Always verify by plugging $y_p$ back into the original equation. For the example above: $y_p'' + 4y_p = 2(\frac{1}{4}) + 4(\frac{1}{4}x^2 - \frac{1}{8}) = \frac{1}{2} + x^2 - \frac{1}{2} = x^2$. It checks out.

The overlap rule is the most common source of errors. Consider $y'' - y = e^x$. The characteristic equation $r^2 - 1 = 0$ gives $r = \pm 1$, so $e^x$ is already part of $y_c$. Guessing $y_p = Ae^x$ would just give zero on the left side. Instead, multiply by $x$: try $y_p = Axe^x$, then solve for $A$.

Limitations: This method does not work when:

• The equation has variable coefficients (e.g., $y'' + xy = \ln(x)$)
• The right-hand side involves functions like $\tan(x)$, $\sec(x)$, $\ln(x)$, or $\frac{1}{x}$

For those cases, you need Variation of Parameters.

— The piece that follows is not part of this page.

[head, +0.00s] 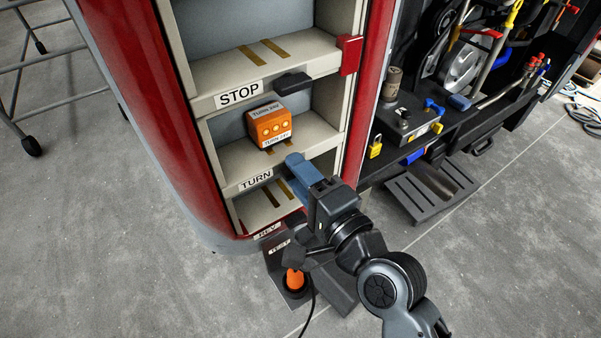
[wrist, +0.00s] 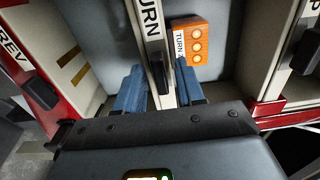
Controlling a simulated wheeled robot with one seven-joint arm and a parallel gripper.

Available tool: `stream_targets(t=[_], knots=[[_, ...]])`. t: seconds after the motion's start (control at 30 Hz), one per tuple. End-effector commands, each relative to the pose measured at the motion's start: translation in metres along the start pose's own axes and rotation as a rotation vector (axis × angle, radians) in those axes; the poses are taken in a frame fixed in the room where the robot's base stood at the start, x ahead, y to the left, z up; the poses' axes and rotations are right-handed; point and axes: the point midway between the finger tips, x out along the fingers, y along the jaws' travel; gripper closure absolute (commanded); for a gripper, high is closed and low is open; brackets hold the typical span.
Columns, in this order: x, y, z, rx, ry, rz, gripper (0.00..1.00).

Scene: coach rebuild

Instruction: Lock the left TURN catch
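The TURN catch (wrist: 157,74) is a small black handle on the pale shelf edge below the TURN label (wrist: 149,18) in the wrist view. It looks roughly lengthwise along that edge. My gripper (wrist: 160,82) has its blue fingers apart, one on each side of the catch; gaps show, and I cannot tell any contact. In the head view my gripper (head: 297,176) is at the shelf edge just right of the TURN label (head: 255,180) and hides the catch. The orange TURN unit (head: 269,125) with round lamps sits in the compartment above that edge; it also shows in the wrist view (wrist: 190,42).
The STOP shelf above has a black catch (head: 293,83) and a red block (head: 349,54) at its right. The REV catch (wrist: 41,92) is left in the wrist view. Red posts flank the shelves. An orange cone-shaped item (head: 295,279) is below. A tool bench (head: 405,118) stands right.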

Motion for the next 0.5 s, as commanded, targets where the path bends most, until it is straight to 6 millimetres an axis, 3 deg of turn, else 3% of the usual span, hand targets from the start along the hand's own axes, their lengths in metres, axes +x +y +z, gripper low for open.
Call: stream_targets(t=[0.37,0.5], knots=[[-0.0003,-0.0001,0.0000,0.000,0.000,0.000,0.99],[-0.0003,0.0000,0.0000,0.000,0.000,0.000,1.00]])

General Solution of Nonhomogeneous Equations

Combining Solutions

The general solution to a nonhomogeneous equation has two parts:

$y = y_c + y_p$

where $y_c$ is the complementary solution (general solution of the associated homogeneous equation) and $y_p$ is any particular solution of the nonhomogeneous equation.

The complementary solution carries all the arbitrary constants. For a second-order equation, that's two constants ($c_1$ and $c_2$); for an $n$th-order equation, it's $n$ constants.

Continuing the earlier example: $y = c_1\cos(2x) + c_2\sin(2x) + \frac{1}{4}x^2 - \frac{1}{8}$.

Verification and Applications

• Superposition for multiple terms: If the right-hand side has several pieces, like $y'' + y = \sin(x) + e^x$, you can find a particular solution for each piece separately, then add them. This often simplifies the algebra.
• Initial/boundary conditions: Apply these to the general solution (not just $y_c$). Plug in the conditions to determine $c_1$ and $c_2$.
  • For example, given $y(0) = 1$ and $y'(0) = 0$, substitute $x = 0$ into $y$ and $y'$, then solve the resulting system for $c_1$ and $c_2$.

Variation of Parameters Method

Method Overview and Setup

Variation of Parameters is a more general technique that works for any nonhomogeneous term, not just polynomials, exponentials, and trig functions. The tradeoff is that the integrals can get messy.

The idea: take the complementary solution $y_c = c_1 y_1 + c_2 y_2$ and replace the constants with unknown functions:

$y_p = u_1(x)\, y_1(x) + u_2(x)\, y_2(x)$

where $y_1$ and $y_2$ are linearly independent solutions of the homogeneous equation.

For example, to solve $y'' + y = \sec(x)$: the homogeneous solutions are $y_1 = \cos(x)$ and $y_2 = \sin(x)$.

Implementation and Calculations

For a second-order equation written in standard form $y'' + p(x)y' + q(x)y = g(x)$ (note: the coefficient of $y''$ must be 1), follow these steps:

1. Find $y_1$ and $y_2$ from the homogeneous equation.

2. Compute the Wronskian: $W = y_1 y_2' - y_2 y_1'$

3. Find $u_1'$ and $u_2'$ using the formulas: $u_1' = \frac{-y_2\, g(x)}{W}, \qquad u_2' = \frac{y_1\, g(x)}{W}$

4. Integrate to get $u_1$ and $u_2$. (No constants of integration needed here; those are absorbed into $y_c$.)

5. Write the particular solution: $y_p = u_1 y_1 + u_2 y_2$.

For higher-order equations, the pattern extends. A third-order equation uses $y_p = u_1 y_1 + u_2 y_2 + u_3 y_3$, and you solve a $3 \times 3$ system involving the Wronskian determinant.

Advantages and Limitations

Variation of Parameters handles right-hand sides that Undetermined Coefficients cannot touch:

• $y'' + y = \tan(x)$
• $y'' + y = \sec(x)$
• Equations with variable coefficients (as long as you can find the homogeneous solutions)

The main difficulty is that the integrals in step 4 can be hard or impossible to evaluate in closed form. For instance, $y'' + y = e^{x^2}$ leads to integrals with no elementary antiderivative.